→ TO BE DONE:
Reproduce all of the material word for word.

--- BEGIN ---

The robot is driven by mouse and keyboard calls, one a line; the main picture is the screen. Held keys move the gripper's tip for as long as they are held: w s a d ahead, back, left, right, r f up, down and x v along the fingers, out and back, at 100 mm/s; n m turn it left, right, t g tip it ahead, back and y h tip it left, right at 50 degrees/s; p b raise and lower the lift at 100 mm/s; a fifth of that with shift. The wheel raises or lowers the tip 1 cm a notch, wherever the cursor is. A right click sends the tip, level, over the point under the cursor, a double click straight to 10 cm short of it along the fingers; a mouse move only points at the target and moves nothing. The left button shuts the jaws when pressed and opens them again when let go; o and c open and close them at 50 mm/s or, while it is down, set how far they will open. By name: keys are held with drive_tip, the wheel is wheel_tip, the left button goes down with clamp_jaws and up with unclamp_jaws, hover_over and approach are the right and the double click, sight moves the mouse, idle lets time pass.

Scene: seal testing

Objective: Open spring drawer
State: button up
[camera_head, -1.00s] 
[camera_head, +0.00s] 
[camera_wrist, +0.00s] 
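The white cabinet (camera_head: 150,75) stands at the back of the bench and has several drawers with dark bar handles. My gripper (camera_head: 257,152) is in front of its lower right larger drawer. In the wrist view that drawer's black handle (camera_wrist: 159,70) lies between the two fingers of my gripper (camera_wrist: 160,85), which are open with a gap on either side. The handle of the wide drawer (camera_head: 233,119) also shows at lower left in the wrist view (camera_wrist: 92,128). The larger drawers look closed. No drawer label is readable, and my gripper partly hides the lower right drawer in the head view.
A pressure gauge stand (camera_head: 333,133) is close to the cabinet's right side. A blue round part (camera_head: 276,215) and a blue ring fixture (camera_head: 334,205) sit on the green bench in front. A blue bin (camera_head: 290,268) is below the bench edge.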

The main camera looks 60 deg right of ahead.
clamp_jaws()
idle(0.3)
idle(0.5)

--- END ---

→ IN RESPONSE:
The robot is driven by mouse and keyboard calls, one a line; the main picture is the screen. Held keys move the gripper's tip for as long as they are held: w s a d ahead, back, left, right, r f up, down and x v along the fingers, out and back, at 100 mm/s; n m turn it left, right, t g tip it ahead, back and y h tip it left, right at 50 degrees/s; p b raise and lower the lift at 100 mm/s; a fifth of that with shift. The wheel raises or lowers the tip 1 cm a notch, wherever the cursor is. A right click sends the tip, level, over the point under the cursor, a double click straight to 10 cm short of it along the fingers; a mouse move only points at the target and moves nothing. The left button shuts the jaws when pressed and opens them again when let go; o and c open and close them at 50 mm/s or, while it is down, set how far they will open. By name: keys are held with drive_tip, the wheel is wheel_tip, the left button goes down with clamp_jaws and up with unclamp_jaws, hover_over and approach are the right and the double click, sight moves the mouse, idle lets time pass.

Scene: seal testing

Objective: Open spring drawer
State: button up
[camera_head, -1.00s] 
[camera_head, +0.00s] 
[camera_wrist, +0.00s] 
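The white cabinet (camera_head: 150,75) stands at the back of the bench and has several drawers with dark bar handles. My gripper (camera_head: 257,152) is in front of its lower right larger drawer. In the wrist view that drawer's black handle (camera_wrist: 159,70) lies between the two fingers of my gripper (camera_wrist: 160,85), which are open with a gap on either side. The handle of the wide drawer (camera_head: 233,119) also shows at lower left in the wrist view (camera_wrist: 92,128). The larger drawers look closed. No drawer label is readable, and my gripper partly hides the lower right drawer in the head view.
A pressure gauge stand (camera_head: 333,133) is close to the cabinet's right side. A blue round part (camera_head: 276,215) and a blue ring fixture (camera_head: 334,205) sit on the green bench in front. A blue bin (camera_head: 290,268) is below the bench edge.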

The main camera looks 60 deg right of ahead.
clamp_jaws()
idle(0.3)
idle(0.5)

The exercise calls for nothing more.